(Some records)
- - - -
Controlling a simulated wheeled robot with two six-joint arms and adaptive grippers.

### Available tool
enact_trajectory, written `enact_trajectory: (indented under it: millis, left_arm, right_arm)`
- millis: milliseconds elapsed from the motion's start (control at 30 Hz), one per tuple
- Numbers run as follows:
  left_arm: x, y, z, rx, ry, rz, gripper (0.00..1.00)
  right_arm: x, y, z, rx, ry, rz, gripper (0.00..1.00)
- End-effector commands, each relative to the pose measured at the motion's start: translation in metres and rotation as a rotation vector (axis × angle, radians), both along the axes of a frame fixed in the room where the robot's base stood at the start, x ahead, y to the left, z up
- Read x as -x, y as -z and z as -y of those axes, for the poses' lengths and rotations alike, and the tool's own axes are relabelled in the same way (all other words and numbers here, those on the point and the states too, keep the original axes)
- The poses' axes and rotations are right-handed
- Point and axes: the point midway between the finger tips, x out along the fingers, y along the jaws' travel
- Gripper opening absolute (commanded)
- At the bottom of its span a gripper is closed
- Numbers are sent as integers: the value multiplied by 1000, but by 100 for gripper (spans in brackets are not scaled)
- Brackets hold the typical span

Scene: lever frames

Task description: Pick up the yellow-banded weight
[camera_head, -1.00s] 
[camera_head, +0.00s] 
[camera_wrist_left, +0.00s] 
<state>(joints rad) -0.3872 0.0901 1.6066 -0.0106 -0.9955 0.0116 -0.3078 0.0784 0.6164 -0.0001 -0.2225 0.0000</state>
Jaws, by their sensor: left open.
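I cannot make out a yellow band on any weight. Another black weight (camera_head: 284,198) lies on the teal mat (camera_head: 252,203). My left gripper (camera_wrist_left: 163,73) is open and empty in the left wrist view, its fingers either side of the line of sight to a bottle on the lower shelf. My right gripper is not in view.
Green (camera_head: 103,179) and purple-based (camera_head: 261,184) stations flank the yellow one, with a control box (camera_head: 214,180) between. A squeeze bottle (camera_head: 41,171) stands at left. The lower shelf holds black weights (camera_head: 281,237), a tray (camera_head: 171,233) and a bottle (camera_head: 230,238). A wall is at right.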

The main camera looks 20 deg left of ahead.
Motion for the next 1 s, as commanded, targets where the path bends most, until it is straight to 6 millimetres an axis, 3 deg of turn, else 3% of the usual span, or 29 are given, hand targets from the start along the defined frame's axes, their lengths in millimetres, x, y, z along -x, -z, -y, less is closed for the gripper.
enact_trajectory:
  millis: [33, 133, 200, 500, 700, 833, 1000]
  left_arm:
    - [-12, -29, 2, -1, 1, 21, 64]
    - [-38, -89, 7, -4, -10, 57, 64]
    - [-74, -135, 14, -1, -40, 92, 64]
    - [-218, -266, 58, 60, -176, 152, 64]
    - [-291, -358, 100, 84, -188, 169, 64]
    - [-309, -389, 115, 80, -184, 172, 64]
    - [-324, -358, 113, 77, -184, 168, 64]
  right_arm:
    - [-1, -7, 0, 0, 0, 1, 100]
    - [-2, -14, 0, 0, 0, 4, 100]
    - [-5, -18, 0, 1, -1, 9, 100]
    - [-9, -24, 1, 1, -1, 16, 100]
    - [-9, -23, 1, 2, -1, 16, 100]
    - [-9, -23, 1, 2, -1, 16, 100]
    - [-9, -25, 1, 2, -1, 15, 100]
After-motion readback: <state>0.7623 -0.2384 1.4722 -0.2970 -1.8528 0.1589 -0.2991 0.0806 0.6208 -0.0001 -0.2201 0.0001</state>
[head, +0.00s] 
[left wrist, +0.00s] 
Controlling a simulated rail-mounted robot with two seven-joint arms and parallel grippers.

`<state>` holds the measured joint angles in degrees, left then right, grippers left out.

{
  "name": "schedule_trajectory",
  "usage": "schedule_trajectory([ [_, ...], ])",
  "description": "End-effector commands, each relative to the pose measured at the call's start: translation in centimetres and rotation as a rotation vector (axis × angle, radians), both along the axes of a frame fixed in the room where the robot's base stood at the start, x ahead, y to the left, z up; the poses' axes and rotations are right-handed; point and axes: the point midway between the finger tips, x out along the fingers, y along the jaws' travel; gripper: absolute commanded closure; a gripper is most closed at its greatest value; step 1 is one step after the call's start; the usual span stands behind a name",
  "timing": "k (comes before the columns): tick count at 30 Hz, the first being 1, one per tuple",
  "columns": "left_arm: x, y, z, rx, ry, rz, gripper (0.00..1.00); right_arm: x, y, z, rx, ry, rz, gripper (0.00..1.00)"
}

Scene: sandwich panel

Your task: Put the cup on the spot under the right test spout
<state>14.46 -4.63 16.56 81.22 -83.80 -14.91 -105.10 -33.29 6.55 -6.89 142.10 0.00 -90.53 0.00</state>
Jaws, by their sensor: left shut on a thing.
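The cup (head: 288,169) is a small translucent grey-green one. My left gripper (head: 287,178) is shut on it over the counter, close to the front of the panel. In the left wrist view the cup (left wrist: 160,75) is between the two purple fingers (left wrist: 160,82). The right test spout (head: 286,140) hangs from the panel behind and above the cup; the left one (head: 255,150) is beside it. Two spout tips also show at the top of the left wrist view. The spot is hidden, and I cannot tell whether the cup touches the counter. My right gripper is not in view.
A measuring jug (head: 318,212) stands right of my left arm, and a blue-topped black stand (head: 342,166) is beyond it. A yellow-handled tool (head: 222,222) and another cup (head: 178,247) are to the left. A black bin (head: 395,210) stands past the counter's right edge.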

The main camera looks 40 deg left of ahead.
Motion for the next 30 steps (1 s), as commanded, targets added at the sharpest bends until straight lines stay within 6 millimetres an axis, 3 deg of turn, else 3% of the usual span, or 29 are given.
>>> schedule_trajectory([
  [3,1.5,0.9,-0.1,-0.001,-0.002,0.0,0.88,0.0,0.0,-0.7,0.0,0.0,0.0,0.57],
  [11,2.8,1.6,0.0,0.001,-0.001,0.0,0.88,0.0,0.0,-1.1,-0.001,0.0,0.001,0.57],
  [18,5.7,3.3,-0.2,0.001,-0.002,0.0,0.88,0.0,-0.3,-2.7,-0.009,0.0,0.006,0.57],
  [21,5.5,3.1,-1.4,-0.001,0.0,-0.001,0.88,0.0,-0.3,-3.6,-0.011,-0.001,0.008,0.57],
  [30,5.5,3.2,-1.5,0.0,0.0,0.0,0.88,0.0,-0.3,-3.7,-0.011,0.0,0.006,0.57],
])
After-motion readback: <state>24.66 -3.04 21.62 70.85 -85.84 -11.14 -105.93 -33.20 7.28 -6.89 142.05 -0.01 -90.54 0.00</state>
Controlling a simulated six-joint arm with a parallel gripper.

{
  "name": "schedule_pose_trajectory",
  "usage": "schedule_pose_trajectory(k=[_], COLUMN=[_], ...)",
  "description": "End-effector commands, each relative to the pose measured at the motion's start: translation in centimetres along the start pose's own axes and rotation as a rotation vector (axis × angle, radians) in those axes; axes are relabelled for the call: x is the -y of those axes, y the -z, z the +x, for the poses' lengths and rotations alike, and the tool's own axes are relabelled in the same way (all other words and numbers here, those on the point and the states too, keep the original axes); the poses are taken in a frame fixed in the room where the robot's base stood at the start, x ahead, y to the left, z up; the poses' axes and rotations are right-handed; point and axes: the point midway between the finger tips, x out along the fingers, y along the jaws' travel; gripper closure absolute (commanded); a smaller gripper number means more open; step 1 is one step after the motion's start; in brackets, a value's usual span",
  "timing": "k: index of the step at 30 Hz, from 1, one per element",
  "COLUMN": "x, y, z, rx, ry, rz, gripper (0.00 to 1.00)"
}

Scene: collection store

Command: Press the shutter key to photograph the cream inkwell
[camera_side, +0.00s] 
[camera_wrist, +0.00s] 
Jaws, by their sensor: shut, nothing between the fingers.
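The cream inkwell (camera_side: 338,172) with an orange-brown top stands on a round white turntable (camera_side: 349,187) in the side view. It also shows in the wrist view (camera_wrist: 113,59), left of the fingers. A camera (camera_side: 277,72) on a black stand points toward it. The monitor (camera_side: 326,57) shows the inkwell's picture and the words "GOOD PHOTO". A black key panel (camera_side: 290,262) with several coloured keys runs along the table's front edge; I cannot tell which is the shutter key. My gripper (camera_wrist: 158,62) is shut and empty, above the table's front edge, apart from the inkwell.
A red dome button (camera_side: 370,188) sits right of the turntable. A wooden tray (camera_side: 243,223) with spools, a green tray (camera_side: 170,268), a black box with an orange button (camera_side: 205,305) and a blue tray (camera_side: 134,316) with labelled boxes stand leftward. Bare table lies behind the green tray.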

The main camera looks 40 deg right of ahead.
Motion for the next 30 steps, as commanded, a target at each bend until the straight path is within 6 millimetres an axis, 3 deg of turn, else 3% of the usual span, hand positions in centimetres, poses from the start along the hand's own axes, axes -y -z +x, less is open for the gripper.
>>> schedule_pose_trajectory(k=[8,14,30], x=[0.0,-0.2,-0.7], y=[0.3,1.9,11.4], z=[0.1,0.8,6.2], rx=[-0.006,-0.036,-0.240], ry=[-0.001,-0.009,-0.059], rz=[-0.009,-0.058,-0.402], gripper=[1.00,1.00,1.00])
- - - -
> [Exercise description]: Pull out each line containing the word "main" and copy it.

> [The reply]:
The main camera looks 20 deg left of ahead.
The main camera looks 40 deg left of ahead.
The main camera looks 40 deg right of ahead.

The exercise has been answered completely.